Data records
** Start **

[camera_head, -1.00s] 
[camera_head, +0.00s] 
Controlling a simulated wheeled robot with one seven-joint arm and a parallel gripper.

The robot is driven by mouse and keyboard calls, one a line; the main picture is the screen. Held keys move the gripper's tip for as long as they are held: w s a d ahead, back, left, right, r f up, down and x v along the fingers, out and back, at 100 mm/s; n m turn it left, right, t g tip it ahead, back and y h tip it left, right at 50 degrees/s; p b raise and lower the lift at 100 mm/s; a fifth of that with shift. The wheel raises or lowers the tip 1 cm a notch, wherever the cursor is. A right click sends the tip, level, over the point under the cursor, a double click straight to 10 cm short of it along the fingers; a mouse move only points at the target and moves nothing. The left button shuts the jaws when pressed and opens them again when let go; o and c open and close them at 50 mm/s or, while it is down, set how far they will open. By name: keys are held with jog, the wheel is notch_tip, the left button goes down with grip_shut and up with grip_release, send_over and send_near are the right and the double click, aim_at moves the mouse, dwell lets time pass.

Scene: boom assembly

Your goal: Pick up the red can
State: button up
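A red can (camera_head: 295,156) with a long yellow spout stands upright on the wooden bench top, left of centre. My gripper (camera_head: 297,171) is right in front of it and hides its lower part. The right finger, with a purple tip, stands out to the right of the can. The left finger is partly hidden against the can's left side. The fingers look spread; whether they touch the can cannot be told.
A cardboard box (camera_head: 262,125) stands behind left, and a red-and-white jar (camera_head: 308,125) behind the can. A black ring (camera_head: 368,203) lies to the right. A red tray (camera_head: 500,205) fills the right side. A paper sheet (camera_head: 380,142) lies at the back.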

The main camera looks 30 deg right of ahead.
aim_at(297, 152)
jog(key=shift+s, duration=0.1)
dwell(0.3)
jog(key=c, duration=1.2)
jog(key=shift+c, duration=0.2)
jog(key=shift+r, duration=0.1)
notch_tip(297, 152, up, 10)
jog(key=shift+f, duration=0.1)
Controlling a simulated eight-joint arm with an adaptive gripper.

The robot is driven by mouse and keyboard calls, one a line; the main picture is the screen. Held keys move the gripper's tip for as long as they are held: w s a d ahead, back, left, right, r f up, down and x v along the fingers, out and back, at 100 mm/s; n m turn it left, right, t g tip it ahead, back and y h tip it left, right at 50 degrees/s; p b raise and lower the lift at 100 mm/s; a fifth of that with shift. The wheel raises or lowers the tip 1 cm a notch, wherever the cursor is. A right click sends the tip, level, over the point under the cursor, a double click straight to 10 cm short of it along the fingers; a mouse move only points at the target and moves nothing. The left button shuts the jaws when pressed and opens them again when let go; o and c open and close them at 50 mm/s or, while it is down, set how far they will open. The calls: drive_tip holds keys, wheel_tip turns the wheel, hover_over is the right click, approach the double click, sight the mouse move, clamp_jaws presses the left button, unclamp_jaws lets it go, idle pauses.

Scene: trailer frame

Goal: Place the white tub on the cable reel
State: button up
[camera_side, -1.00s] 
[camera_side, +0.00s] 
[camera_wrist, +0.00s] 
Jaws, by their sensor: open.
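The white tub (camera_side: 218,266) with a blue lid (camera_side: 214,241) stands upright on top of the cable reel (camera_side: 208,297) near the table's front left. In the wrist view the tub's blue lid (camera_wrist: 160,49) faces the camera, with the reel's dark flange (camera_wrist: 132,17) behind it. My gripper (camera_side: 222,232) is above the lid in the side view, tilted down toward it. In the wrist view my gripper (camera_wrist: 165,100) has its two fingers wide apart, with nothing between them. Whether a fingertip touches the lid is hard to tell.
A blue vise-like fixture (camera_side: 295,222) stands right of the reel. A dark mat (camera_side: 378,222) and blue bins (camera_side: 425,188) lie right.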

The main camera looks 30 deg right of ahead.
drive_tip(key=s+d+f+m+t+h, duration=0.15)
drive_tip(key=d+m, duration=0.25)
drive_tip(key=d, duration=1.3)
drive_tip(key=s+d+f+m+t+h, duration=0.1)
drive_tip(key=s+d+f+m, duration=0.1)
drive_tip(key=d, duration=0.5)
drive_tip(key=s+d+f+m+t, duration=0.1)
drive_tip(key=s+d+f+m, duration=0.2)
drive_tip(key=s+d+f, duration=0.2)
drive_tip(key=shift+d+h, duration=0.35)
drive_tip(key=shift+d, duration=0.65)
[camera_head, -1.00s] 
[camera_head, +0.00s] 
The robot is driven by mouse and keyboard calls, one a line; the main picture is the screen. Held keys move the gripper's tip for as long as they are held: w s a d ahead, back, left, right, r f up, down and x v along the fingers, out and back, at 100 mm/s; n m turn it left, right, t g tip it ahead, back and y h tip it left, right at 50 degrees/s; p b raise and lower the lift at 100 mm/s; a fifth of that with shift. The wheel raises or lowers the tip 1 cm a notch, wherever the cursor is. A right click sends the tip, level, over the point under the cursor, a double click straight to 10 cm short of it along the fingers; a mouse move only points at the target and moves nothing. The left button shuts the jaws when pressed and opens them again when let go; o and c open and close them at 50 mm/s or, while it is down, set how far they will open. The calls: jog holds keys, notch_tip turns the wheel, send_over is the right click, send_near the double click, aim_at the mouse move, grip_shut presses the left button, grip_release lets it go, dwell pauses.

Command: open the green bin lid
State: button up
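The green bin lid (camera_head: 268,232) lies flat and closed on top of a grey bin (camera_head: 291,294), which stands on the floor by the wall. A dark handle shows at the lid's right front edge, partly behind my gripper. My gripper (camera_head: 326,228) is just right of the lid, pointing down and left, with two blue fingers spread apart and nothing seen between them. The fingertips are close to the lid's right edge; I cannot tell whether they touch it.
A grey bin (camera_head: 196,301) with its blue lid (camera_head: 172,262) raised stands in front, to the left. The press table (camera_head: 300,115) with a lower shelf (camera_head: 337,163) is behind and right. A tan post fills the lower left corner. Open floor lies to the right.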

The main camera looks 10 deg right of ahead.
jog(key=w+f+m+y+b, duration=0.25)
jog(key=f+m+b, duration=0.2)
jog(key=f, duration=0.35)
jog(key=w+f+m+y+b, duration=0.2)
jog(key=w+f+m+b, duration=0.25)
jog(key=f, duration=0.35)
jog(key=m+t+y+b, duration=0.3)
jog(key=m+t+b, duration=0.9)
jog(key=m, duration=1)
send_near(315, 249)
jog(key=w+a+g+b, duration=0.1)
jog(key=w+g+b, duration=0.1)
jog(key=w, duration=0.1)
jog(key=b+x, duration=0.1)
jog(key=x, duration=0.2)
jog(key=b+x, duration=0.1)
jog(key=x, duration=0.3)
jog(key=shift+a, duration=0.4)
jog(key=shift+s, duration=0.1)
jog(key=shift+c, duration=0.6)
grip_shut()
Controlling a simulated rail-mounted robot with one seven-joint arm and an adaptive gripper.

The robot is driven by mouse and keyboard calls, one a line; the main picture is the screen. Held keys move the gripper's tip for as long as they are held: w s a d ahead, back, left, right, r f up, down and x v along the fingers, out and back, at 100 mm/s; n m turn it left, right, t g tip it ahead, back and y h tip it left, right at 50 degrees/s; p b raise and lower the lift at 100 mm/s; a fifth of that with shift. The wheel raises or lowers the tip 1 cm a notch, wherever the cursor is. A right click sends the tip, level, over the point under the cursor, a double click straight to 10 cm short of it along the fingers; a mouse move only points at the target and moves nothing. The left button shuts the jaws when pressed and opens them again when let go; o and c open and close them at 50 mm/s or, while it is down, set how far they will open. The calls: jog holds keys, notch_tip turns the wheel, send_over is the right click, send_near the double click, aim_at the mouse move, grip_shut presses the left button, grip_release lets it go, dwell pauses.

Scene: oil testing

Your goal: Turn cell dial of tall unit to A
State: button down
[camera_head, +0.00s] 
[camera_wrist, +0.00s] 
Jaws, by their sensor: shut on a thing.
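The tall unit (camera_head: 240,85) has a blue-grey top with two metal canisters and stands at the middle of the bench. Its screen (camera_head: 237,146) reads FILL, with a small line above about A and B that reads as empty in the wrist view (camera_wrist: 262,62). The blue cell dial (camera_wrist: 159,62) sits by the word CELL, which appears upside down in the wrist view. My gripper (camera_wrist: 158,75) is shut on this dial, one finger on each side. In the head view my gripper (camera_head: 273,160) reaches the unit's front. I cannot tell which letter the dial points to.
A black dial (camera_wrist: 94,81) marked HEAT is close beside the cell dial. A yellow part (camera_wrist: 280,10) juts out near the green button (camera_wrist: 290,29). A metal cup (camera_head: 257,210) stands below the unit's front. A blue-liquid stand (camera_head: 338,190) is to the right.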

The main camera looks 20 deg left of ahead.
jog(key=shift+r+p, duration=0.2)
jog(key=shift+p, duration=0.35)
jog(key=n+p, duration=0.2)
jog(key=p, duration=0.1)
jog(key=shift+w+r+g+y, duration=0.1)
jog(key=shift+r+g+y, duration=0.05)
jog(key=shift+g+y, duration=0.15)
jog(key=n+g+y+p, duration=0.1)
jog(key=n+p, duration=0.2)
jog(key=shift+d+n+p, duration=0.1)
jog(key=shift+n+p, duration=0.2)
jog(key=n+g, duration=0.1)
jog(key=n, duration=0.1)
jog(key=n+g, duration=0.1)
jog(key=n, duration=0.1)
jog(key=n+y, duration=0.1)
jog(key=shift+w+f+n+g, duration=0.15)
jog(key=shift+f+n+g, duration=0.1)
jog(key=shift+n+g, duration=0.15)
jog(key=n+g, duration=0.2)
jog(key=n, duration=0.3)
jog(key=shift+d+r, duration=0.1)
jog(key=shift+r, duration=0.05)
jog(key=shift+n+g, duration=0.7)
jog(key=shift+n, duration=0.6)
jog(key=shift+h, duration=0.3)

** End **

-- WRITTEN REQUEST --
Copy out exactly the lines from the one with "The main camera looks 10 deg right of ahead." through the one with "Controlling a simulated rail-mounted", counting both ends, and no other lines.

-- RESPONSE --
The main camera looks 10 deg right of ahead.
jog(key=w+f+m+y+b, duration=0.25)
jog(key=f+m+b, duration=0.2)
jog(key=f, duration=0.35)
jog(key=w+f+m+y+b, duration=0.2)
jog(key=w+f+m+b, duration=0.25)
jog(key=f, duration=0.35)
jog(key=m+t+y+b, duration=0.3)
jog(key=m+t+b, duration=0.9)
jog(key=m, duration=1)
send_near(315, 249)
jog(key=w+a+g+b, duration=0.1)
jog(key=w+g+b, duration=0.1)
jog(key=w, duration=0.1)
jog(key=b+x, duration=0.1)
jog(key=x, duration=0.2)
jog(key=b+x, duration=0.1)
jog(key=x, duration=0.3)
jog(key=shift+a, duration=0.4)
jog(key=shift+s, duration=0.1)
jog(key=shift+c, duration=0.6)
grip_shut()
Controlling a simulated rail-mounted robot with one seven-joint arm and an adaptive gripper.

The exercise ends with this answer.